>>>>

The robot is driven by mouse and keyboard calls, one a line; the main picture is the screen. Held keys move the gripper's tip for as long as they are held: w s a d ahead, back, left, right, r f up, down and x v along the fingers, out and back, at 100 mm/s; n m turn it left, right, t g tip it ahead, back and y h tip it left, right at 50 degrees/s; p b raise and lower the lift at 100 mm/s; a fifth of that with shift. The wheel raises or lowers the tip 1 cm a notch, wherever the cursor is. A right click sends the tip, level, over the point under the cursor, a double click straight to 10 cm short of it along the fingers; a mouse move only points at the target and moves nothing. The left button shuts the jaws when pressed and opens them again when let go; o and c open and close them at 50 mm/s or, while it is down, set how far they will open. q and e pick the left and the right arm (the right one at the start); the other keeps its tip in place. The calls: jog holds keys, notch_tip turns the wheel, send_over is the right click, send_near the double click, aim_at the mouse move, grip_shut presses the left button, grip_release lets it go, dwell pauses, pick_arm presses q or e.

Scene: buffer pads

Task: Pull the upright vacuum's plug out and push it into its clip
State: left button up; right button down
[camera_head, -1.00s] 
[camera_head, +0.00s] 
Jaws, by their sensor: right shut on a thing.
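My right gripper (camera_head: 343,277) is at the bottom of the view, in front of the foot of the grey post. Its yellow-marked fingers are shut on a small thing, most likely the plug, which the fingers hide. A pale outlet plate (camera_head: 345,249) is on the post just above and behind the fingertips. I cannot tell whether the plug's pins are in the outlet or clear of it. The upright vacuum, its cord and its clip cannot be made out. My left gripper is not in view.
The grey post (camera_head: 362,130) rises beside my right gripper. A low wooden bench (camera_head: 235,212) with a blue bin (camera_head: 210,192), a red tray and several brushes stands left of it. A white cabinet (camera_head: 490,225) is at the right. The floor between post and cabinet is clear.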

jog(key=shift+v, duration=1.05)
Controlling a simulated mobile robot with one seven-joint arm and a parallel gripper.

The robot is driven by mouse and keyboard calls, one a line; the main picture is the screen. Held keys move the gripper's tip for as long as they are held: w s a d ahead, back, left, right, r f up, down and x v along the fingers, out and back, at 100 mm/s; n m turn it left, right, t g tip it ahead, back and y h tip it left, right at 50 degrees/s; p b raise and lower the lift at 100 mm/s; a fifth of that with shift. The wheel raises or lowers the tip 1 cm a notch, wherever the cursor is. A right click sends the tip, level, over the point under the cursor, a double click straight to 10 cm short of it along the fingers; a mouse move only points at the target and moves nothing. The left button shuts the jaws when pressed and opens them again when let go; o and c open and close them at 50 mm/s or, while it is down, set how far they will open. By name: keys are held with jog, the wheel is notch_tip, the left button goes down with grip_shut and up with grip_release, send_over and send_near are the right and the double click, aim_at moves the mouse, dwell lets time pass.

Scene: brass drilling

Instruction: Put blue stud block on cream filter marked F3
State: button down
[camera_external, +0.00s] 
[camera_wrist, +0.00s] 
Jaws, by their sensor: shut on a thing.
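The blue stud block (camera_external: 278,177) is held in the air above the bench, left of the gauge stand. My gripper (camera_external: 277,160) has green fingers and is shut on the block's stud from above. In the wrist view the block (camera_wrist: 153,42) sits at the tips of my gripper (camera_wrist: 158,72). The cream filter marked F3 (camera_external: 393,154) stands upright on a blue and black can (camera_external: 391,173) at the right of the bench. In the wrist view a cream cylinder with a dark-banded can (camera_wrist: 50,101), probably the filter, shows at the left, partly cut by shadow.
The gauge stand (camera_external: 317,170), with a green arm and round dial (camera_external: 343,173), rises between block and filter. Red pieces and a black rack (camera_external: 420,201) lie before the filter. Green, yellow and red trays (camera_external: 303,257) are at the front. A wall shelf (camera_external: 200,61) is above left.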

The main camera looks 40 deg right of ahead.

<<<<

• _Exercise brief_
Each of the records should be retyped exactly.

• _Exercise output_
The robot is driven by mouse and keyboard calls, one a line; the main picture is the screen. Held keys move the gripper's tip for as long as they are held: w s a d ahead, back, left, right, r f up, down and x v along the fingers, out and back, at 100 mm/s; n m turn it left, right, t g tip it ahead, back and y h tip it left, right at 50 degrees/s; p b raise and lower the lift at 100 mm/s; a fifth of that with shift. The wheel raises or lowers the tip 1 cm a notch, wherever the cursor is. A right click sends the tip, level, over the point under the cursor, a double click straight to 10 cm short of it along the fingers; a mouse move only points at the target and moves nothing. The left button shuts the jaws when pressed and opens them again when let go; o and c open and close them at 50 mm/s or, while it is down, set how far they will open. q and e pick the left and the right arm (the right one at the start); the other keeps its tip in place. The calls: jog holds keys, notch_tip turns the wheel, send_over is the right click, send_near the double click, aim_at the mouse move, grip_shut presses the left button, grip_release lets it go, dwell pauses, pick_arm presses q or e.

Scene: buffer pads

Task: Pull the upright vacuum's plug out and push it into its clip
State: left button up; right button down
[camera_head, -1.00s] 
[camera_head, +0.00s] 
Jaws, by their sensor: right shut on a thing.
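My right gripper (camera_head: 343,277) is at the bottom of the view, in front of the foot of the grey post. Its yellow-marked fingers are shut on a small thing, most likely the plug, which the fingers hide. A pale outlet plate (camera_head: 345,249) is on the post just above and behind the fingertips. I cannot tell whether the plug's pins are in the outlet or clear of it. The upright vacuum, its cord and its clip cannot be made out. My left gripper is not in view.
The grey post (camera_head: 362,130) rises beside my right gripper. A low wooden bench (camera_head: 235,212) with a blue bin (camera_head: 210,192), a red tray and several brushes stands left of it. A white cabinet (camera_head: 490,225) is at the right. The floor between post and cabinet is clear.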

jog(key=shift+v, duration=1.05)
Controlling a simulated mobile robot with one seven-joint arm and a parallel gripper.

The robot is driven by mouse and keyboard calls, one a line; the main picture is the screen. Held keys move the gripper's tip for as long as they are held: w s a d ahead, back, left, right, r f up, down and x v along the fingers, out and back, at 100 mm/s; n m turn it left, right, t g tip it ahead, back and y h tip it left, right at 50 degrees/s; p b raise and lower the lift at 100 mm/s; a fifth of that with shift. The wheel raises or lowers the tip 1 cm a notch, wherever the cursor is. A right click sends the tip, level, over the point under the cursor, a double click straight to 10 cm short of it along the fingers; a mouse move only points at the target and moves nothing. The left button shuts the jaws when pressed and opens them again when let go; o and c open and close them at 50 mm/s or, while it is down, set how far they will open. By name: keys are held with jog, the wheel is notch_tip, the left button goes down with grip_shut and up with grip_release, send_over and send_near are the right and the double click, aim_at moves the mouse, dwell lets time pass.

Scene: brass drilling

Instruction: Put blue stud block on cream filter marked F3
State: button down
[camera_external, +0.00s] 
[camera_wrist, +0.00s] 
Jaws, by their sensor: shut on a thing.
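The blue stud block (camera_external: 278,177) is held in the air above the bench, left of the gauge stand. My gripper (camera_external: 277,160) has green fingers and is shut on the block's stud from above. In the wrist view the block (camera_wrist: 153,42) sits at the tips of my gripper (camera_wrist: 158,72). The cream filter marked F3 (camera_external: 393,154) stands upright on a blue and black can (camera_external: 391,173) at the right of the bench. In the wrist view a cream cylinder with a dark-banded can (camera_wrist: 50,101), probably the filter, shows at the left, partly cut by shadow.
The gauge stand (camera_external: 317,170), with a green arm and round dial (camera_external: 343,173), rises between block and filter. Red pieces and a black rack (camera_external: 420,201) lie before the filter. Green, yellow and red trays (camera_external: 303,257) are at the front. A wall shelf (camera_external: 200,61) is above left.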

The main camera looks 40 deg right of ahead.

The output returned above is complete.